### EXERCISE PROMPT
Find the lines of data that contain the string "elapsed", then list them.

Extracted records
════════════════

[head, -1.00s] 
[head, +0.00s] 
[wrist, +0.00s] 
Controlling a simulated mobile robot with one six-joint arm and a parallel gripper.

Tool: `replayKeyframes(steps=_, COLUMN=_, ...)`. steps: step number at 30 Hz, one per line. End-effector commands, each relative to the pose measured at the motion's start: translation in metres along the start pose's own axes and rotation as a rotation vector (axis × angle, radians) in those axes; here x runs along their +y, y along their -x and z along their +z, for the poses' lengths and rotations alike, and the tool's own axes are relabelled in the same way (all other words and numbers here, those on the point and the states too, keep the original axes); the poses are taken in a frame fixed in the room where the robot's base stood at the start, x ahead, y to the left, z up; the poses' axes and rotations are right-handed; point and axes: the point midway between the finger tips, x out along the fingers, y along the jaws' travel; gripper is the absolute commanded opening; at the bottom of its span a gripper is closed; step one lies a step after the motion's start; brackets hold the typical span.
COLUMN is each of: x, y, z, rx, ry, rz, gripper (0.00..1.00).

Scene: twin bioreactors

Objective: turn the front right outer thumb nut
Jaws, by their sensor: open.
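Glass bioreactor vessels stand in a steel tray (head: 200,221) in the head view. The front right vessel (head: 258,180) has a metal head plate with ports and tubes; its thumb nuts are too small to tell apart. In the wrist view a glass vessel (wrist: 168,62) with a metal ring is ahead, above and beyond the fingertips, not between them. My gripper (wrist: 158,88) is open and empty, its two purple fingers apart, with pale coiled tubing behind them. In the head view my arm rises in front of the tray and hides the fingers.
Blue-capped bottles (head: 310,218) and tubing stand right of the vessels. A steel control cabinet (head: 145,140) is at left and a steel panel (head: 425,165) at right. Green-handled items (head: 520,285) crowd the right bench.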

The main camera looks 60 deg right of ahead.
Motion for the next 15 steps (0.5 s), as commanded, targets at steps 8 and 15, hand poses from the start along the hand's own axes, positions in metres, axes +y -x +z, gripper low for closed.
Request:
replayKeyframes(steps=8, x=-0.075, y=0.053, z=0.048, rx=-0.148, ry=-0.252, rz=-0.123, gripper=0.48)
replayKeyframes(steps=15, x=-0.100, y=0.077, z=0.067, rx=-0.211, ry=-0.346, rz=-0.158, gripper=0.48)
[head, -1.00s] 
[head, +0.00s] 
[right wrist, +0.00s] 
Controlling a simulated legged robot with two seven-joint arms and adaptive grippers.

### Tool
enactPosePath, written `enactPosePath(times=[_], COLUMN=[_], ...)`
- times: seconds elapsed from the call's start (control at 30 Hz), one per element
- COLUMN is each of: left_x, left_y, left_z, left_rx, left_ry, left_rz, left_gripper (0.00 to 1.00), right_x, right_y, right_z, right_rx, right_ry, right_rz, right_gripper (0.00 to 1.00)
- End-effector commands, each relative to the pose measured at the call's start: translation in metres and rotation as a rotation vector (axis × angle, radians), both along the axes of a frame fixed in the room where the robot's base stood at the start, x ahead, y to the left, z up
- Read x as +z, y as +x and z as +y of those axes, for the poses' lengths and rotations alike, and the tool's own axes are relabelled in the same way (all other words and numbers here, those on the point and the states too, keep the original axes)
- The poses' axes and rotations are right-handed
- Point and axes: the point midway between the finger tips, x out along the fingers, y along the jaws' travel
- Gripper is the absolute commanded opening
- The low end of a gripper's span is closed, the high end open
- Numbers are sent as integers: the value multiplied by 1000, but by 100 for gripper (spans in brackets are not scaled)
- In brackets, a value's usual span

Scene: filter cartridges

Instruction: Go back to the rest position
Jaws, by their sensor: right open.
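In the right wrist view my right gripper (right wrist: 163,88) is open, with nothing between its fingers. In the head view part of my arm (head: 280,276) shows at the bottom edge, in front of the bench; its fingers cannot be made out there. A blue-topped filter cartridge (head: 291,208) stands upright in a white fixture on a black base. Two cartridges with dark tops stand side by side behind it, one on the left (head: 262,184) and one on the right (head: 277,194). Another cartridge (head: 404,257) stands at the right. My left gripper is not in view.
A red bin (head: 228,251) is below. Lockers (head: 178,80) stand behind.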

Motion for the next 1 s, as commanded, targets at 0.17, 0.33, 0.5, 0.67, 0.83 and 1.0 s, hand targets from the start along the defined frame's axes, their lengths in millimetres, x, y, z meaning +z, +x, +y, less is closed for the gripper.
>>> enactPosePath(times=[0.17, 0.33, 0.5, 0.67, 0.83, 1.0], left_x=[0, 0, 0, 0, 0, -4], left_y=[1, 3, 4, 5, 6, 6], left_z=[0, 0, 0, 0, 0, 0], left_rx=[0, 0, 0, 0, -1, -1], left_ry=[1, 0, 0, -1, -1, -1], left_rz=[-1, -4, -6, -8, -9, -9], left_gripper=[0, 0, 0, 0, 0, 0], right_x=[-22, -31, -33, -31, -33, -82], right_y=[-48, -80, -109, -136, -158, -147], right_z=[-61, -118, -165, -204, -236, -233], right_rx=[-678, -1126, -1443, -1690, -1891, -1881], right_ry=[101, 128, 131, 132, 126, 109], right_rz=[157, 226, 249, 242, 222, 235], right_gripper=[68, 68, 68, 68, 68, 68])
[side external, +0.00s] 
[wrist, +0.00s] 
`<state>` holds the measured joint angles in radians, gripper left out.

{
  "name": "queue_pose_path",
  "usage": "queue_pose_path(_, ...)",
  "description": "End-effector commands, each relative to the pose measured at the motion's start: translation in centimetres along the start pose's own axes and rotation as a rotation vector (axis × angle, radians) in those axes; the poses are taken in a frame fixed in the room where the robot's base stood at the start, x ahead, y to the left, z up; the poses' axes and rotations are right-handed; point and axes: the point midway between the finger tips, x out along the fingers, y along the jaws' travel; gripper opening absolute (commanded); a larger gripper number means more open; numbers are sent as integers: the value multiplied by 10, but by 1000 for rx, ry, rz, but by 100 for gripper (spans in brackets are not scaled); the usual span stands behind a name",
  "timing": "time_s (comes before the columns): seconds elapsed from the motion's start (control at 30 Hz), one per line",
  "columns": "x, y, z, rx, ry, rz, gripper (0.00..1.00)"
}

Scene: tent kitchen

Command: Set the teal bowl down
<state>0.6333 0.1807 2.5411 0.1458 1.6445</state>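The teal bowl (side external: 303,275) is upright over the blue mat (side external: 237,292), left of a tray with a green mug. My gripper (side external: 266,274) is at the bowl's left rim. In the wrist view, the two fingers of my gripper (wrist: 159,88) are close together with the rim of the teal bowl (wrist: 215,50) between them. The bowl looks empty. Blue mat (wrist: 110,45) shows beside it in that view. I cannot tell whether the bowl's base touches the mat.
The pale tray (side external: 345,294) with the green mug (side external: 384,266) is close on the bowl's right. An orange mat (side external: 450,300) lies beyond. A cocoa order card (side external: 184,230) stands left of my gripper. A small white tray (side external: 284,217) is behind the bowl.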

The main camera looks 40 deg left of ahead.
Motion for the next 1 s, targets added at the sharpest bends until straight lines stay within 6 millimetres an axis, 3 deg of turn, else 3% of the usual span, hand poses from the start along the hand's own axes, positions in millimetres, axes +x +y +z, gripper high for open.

════════════════

### EXPECTED OUTPUT
- times: seconds elapsed from the call's start (control at 30 Hz), one per element
  "timing": "time_s (comes before the columns): seconds elapsed from the motion's start (control at 30 Hz), one per line",

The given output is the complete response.